Creating PushSource and StreamFeatureView for Offline Logging​

In addition to offline logging via Stream Ingest API, you can either configure backfilling via a batch source as described in the above example or skip backfilling via batch source completely. Below is an example of a PushSource without a batch_config parameter.

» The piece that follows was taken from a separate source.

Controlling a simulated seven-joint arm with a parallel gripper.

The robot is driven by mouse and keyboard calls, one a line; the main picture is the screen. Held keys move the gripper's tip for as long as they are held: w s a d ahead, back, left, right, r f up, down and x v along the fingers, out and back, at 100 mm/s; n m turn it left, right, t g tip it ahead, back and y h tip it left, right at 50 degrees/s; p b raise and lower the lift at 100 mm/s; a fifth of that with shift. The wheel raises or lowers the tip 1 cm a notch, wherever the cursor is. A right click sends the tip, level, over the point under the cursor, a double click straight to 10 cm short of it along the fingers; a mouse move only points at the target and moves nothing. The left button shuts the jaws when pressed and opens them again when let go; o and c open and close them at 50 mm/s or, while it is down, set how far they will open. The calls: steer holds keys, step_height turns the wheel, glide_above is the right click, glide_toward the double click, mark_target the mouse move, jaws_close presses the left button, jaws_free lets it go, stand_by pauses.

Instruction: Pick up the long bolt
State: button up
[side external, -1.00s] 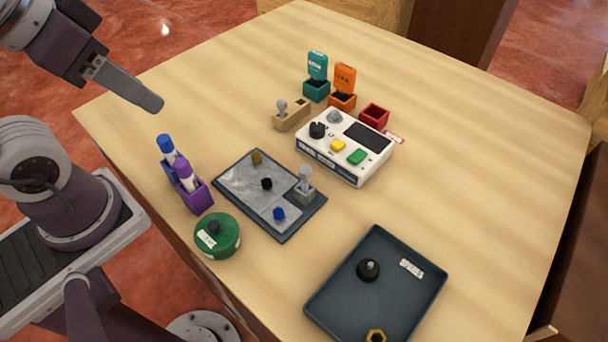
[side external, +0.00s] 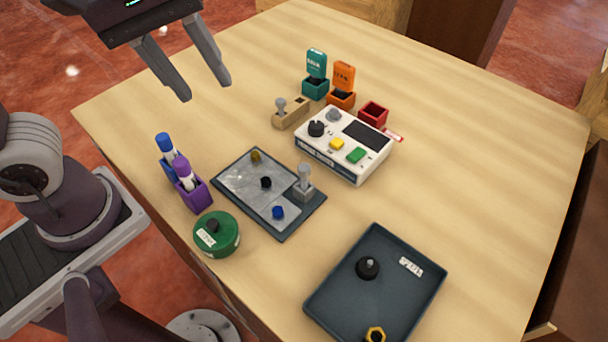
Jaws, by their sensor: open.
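My gripper (side external: 204,88) is open and empty, high over the far left of the table, with its two grey fingers apart and pointing down. A grey bolt-like piece with a round head (side external: 281,103) stands upright in a tan wooden block (side external: 292,117), below and right of my gripper. A second grey upright piece (side external: 305,176) stands in a grey block at the right edge of a dark plate (side external: 239,199). I cannot tell which one is the long bolt. My gripper touches neither.
A white control box (side external: 316,154) stands mid-table, with teal (side external: 315,87), orange (side external: 340,98) and red (side external: 374,115) holders behind it. Blue and purple marker holders (side external: 195,194), a green round container (side external: 217,235) and a spares tray (side external: 329,291) stand nearer. The table's right side is clear.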

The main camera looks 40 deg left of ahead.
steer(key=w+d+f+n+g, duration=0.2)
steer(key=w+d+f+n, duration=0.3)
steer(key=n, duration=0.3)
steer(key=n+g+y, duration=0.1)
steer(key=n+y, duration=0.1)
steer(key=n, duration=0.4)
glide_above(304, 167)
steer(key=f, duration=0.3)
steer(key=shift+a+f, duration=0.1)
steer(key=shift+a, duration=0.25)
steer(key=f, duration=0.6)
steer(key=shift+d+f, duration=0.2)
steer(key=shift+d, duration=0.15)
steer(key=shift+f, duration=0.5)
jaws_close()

from tecton import Field, PushSource
from tecton.types import String, Int64, Timestamp

input_schema = [
Field(name="user_id", dtype=String),
Field(name="timestamp", dtype=Timestamp),
Field(name="clicked", dtype=Int64),
]
impressions_event_source = PushSource(
name="impressions_event_source",
schema=input_schema,
description="Sample Push Source for ad impression events",
owner="pooja@tecton.ai",
tags={"release": "production"},
)

Here is a Stream Feature View that subscribes to the above PushSource:

from datetime import datetime, timedelta
from tecton import StreamFeatureView

click_push_fv = StreamFeatureView(
name="click_events_fv",
source=impressions_event_source,
entities=[user_id],
online=True,
offline=True,
feature_start_time=datetime(2023, 1, 1),
ttl=timedelta(days=7),
tags={"release": "production"},
owner="pooja@tecton.ai",
description="The count of ad clicks for a user",
)

Any data sent to the Stream Ingest API for PushSource impressions_event_source will be written to both online and offline store for the Feature View click_events_fv. Since the Feature View's Data Source has no batch_config configured, no materialization jobs will be scheduled for backfilling.

  • Parameters batch_schedule and batch_trigger_type cannot be configured when the StreamFeatureView's PushSource has no batch_config
  • If both online and offline writes are enabled for the Feature View, the Stream Ingest API will perform validations and write to online store first, before logging the data to the offline store.
  • If only offline write is enabled, Stream Ingest API will perform validations and log the data to the offline store.